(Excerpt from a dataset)
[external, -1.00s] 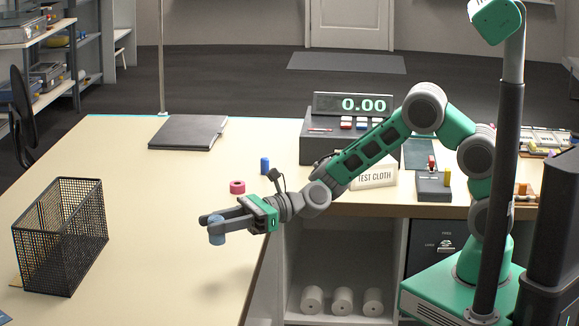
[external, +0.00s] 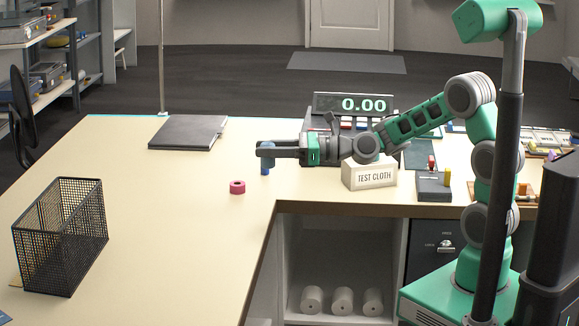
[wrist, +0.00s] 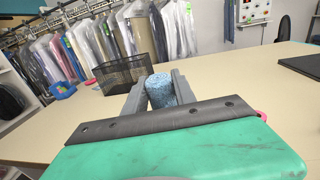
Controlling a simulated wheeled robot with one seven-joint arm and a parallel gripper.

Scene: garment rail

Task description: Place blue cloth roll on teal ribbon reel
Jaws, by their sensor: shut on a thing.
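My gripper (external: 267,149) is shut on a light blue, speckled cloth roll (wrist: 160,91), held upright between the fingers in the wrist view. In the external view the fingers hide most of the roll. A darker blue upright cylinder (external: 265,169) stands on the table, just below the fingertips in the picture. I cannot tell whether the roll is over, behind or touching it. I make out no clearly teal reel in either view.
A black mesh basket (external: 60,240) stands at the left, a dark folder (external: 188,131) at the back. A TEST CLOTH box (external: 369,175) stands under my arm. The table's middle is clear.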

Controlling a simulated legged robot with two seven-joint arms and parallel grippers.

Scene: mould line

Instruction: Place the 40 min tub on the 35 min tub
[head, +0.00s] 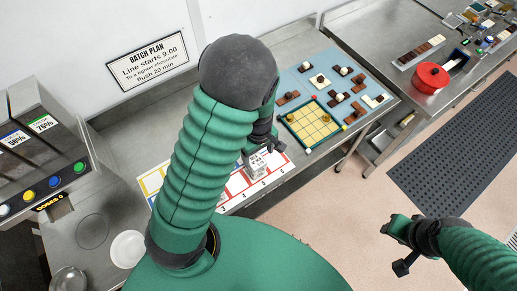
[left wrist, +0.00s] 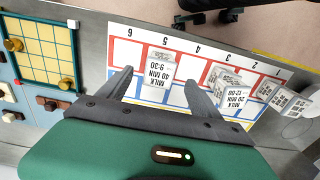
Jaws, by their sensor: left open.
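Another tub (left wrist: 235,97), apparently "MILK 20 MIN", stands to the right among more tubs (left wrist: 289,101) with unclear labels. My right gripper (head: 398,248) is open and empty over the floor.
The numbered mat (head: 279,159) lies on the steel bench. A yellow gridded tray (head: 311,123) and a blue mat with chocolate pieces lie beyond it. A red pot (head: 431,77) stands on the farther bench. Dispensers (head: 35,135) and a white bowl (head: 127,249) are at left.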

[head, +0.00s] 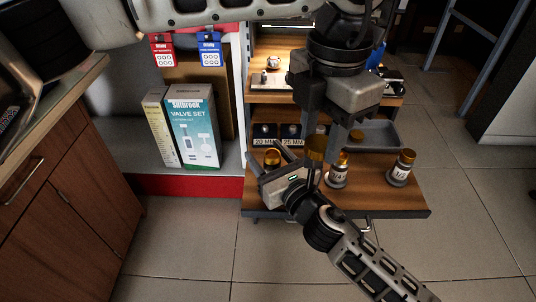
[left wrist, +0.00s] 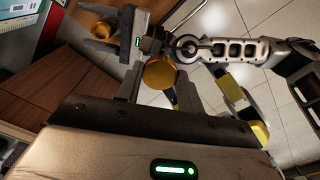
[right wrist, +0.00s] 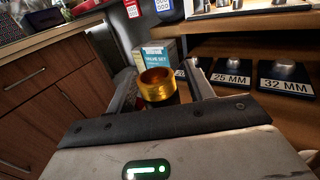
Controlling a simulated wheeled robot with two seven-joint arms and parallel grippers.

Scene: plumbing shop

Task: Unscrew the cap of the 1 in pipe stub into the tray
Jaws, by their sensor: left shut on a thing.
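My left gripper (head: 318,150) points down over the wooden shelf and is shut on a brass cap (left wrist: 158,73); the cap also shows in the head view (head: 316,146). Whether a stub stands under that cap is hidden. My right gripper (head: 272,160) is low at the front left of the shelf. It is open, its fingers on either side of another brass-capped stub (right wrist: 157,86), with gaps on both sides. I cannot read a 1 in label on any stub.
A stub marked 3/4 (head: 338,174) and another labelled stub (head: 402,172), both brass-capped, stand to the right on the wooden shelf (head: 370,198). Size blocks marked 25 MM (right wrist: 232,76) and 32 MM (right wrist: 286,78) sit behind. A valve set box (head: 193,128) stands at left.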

● **WRITTEN INSTRUCTION**
From the listing above, copy every line that includes the word "Scene".

● **OUTPUT OF THE EXERCISE**
Scene: garment rail
Scene: mould line
Scene: plumbing shop

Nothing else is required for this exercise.